**SHORT TASK:** Your task is to repeat all of the data exactly while excluding the pictures.

▬▬▬

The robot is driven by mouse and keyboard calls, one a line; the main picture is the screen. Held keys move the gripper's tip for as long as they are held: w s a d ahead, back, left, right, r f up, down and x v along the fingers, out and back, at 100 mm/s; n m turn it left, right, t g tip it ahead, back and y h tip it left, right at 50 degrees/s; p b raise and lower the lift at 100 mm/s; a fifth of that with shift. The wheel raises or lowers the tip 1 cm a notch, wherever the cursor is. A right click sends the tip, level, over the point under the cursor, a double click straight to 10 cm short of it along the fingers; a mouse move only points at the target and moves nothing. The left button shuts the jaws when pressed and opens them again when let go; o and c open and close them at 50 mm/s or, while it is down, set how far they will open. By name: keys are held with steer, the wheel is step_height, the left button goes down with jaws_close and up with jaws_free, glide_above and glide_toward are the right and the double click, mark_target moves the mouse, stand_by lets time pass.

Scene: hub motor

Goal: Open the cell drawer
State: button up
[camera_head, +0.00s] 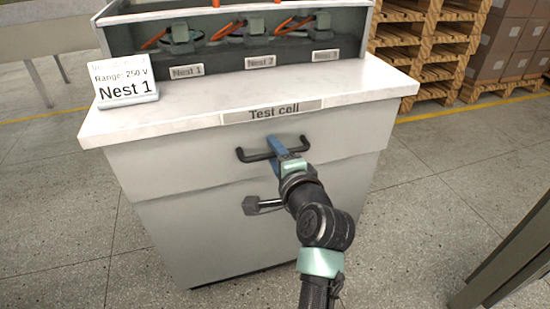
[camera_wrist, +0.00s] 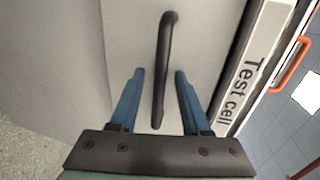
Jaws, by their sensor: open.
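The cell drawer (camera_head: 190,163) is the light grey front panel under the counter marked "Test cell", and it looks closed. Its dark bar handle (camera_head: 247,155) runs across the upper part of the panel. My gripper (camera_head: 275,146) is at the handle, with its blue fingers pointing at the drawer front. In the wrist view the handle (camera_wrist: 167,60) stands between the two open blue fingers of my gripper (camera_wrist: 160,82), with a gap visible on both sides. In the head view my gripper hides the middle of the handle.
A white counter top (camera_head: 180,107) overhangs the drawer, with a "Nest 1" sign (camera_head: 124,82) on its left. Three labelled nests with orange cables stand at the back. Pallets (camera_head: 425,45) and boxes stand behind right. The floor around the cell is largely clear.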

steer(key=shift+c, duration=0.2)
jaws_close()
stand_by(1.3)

▬▬▬

**EXERCISE RESPONSE:**
The robot is driven by mouse and keyboard calls, one a line; the main picture is the screen. Held keys move the gripper's tip for as long as they are held: w s a d ahead, back, left, right, r f up, down and x v along the fingers, out and back, at 100 mm/s; n m turn it left, right, t g tip it ahead, back and y h tip it left, right at 50 degrees/s; p b raise and lower the lift at 100 mm/s; a fifth of that with shift. The wheel raises or lowers the tip 1 cm a notch, wherever the cursor is. A right click sends the tip, level, over the point under the cursor, a double click straight to 10 cm short of it along the fingers; a mouse move only points at the target and moves nothing. The left button shuts the jaws when pressed and opens them again when let go; o and c open and close them at 50 mm/s or, while it is down, set how far they will open. By name: keys are held with steer, the wheel is step_height, the left button goes down with jaws_close and up with jaws_free, glide_above and glide_toward are the right and the double click, mark_target moves the mouse, stand_by lets time pass.

Scene: hub motor

Goal: Open the cell drawer
State: button up
[camera_head, +0.00s] 
[camera_wrist, +0.00s] 
Jaws, by their sensor: open.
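The cell drawer (camera_head: 190,163) is the light grey front panel under the counter marked "Test cell", and it looks closed. Its dark bar handle (camera_head: 247,155) runs across the upper part of the panel. My gripper (camera_head: 275,146) is at the handle, with its blue fingers pointing at the drawer front. In the wrist view the handle (camera_wrist: 167,60) stands between the two open blue fingers of my gripper (camera_wrist: 160,82), with a gap visible on both sides. In the head view my gripper hides the middle of the handle.
A white counter top (camera_head: 180,107) overhangs the drawer, with a "Nest 1" sign (camera_head: 124,82) on its left. Three labelled nests with orange cables stand at the back. Pallets (camera_head: 425,45) and boxes stand behind right. The floor around the cell is largely clear.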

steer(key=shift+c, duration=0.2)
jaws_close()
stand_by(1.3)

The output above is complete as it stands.